James D. Dana, an American geologist who created the first, standardized classification system for over 5,000 minerals in the 1850s, defined a mineral as “. .
. a naturally occurring solid chemical substance formed through biogeochemical processes, having characteristic chemical composition, highly ordered atomic structure, and specific physical properties. ” The International Mineralogical Association, or IMA, has built off of Dana’s original definition and developed a stringent list of criteria for mineral status.
Minerals must be naturally occurring, crystalline solids that are formed by geological processes, composed of elements or compounds, and can be characterized by a standard chemical formula. Amazingly, new minerals are discovered and proposed to the IMA every month! For example, just in May 2021, scientists discovered three new arsenic and copper-containing minerals forming along fissures in the Tolbachik volcano in Russia.
The most fundamental property of a mineral is its crystallinity, or the arrangement of the mineral’s atoms in a repeating three-dimensional framework called a lattice, a term we should be familiar with from the general chemistry series. Some of the items you might find at a local rock or gem shop, like opal or obsidian, aren’t actually minerals at all. They fail to qualify because their atomic structures are amorphous, meaning that they lack a repeating, three-dimensional crystal lattice.
Another defining characteristic of a mineral is its elemental composition, which is represented by a chemical formula that represents one formula unit of the mineral’s structure.
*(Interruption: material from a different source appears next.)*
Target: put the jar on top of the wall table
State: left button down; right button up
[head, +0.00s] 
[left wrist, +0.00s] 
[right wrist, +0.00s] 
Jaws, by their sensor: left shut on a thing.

Mineralogists use a mineral’s chemical formula along with its crystalline structure to assign it a mineral class. Classes are a convenient way to group minerals together based on shared properties, making it easier for geologists to identify minerals and study rocks, especially in the field.
The IMA uses the Nickel-Strunz classification system, heavily based on Dana’s original classification scheme, which divides all minerals into specific classes based on their elemental composition, crystalline structure, and bonding type. Bonding types are of particular interest in mineralogy because the nature of a mineral’s chemical bonds dictates many of its physical properties. Covalent bonds are the strongest type of chemical bond.
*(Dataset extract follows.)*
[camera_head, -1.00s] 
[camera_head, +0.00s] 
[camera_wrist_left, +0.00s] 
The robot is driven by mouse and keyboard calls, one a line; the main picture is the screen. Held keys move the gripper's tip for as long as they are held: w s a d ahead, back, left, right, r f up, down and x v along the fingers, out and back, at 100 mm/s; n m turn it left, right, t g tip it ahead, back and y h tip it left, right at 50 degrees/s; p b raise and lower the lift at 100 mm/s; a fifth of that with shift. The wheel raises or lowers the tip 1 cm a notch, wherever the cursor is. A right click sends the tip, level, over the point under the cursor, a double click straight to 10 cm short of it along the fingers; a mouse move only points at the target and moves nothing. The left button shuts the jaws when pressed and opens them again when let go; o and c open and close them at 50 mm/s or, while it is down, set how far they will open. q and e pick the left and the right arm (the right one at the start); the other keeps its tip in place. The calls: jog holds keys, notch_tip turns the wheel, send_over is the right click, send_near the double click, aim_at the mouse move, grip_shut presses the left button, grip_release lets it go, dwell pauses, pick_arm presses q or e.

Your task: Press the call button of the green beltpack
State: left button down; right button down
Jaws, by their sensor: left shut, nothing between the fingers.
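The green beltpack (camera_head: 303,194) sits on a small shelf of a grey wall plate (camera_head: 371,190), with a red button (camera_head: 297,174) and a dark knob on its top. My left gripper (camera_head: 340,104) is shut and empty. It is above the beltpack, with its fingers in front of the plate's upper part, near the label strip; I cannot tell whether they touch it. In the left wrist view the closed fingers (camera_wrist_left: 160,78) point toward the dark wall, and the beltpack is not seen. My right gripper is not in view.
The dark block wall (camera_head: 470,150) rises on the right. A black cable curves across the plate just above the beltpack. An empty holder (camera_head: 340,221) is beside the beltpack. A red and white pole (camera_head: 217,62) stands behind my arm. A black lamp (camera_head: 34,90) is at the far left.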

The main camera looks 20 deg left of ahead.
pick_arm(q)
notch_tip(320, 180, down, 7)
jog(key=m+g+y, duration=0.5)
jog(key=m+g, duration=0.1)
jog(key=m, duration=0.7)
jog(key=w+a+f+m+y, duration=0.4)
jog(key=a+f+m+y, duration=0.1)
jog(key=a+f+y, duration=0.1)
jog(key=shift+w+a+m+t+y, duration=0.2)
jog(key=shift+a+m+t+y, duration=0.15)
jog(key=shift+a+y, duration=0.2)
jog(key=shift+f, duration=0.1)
Minerals with predominately covalent bonds are the hardest and most refractory minerals. Diamond, which is composed of linked carbon tetrahedra, is the prime example of a covalently bonded mineral. It is the hardest substance known and has a melting point of over 4000 degrees Celsius.
For a comparison, most rocks begin to melt somewhere between 700 and 1300 degrees Celsius. Ionic bonds are the second strongest type of chemical bond. Minerals with predominately ionic bonds tend to be easier to break, and they often fracture smoothly along planar surfaces.
Geologists call this quality “cleavage”, and a mineral is said to have “good cleavage” if it breaks along a single plane of atoms. Minerals with ionic bonds also tend to be highly symmetrical, have lower melting points, and are highly soluble in water. Table salt, or sodium chloride, and calcium sulfate are two examples of minerals dominated by ionic bonds.
In the world of geology, sodium chloride is called halite and calcium sulfate is anhydrite. Halite exhibits a type of cleavage called cubic cleavage, where the mineral breaks along three orthogonal planes, creating little symmetrical cubes when smashed with a hammer. Calcite, or calcium carbonate exhibits rhombohedral cleavage, where the mineral breaks along planes at 60- and 120-degree angles, creating miniature rhombohedrons when fractured.
Characterization of cleavage is an excellent way to identify minerals in hand samples, especially in the field. Most of Earth’s ionically bonded minerals are evaporite minerals, meaning they precipitate from an evaporating body of water, such as a lake or sea. Metallic bonds are the weakest type of chemical bond, making their minerals soft and weak.
Due to the unique chemical properties of metallic bonds, valence electrons can flow freely throughout the entire lattice, which gives rise to the high conductivity of electricity and heat exhibited by metallic minerals. Metallic minerals can be made of a single element, like iron or platinum, or can be composed of an alloy, or mixture of metals. All metals have a crystalline structure, with most being cubic.
Metals are shiny, opaque, and very insoluble in water. Now that we have discussed the three main bonding types, it is important to note that chemical bonds occur along a spectrum, with metallic, covalent, and ionic being endmembers, or distinctive types of bonding. For example, there is a complete spectrum of bonding ranging from pure metallic to pure covalent, as well as from pure covalent to pure ionic.
It is not possible to have a bond that is mixed ionic and metallic in nature, as they are not compatible. Ionic bonds involve the creation of cations and anions by an exchange of electrons between atoms of contrasting electronegativity, whereas the bonding between metals involves free roaming valence electrons travelling between atoms of near identical electronegativity; they are essentially mutually exclusive. Most of Earth’s minerals are composed of metals bonded to silicate anions and the nature of these bonds is mixed ionic-covalent.
So, we now understand what a mineral is, and know some details regarding their basic properties, such as crystallinity, and the types of chemical bonding that are present in their lattice structure. In the next tutorial we will continue to discuss how bonding and crystal structure affects the physical properties of minerals.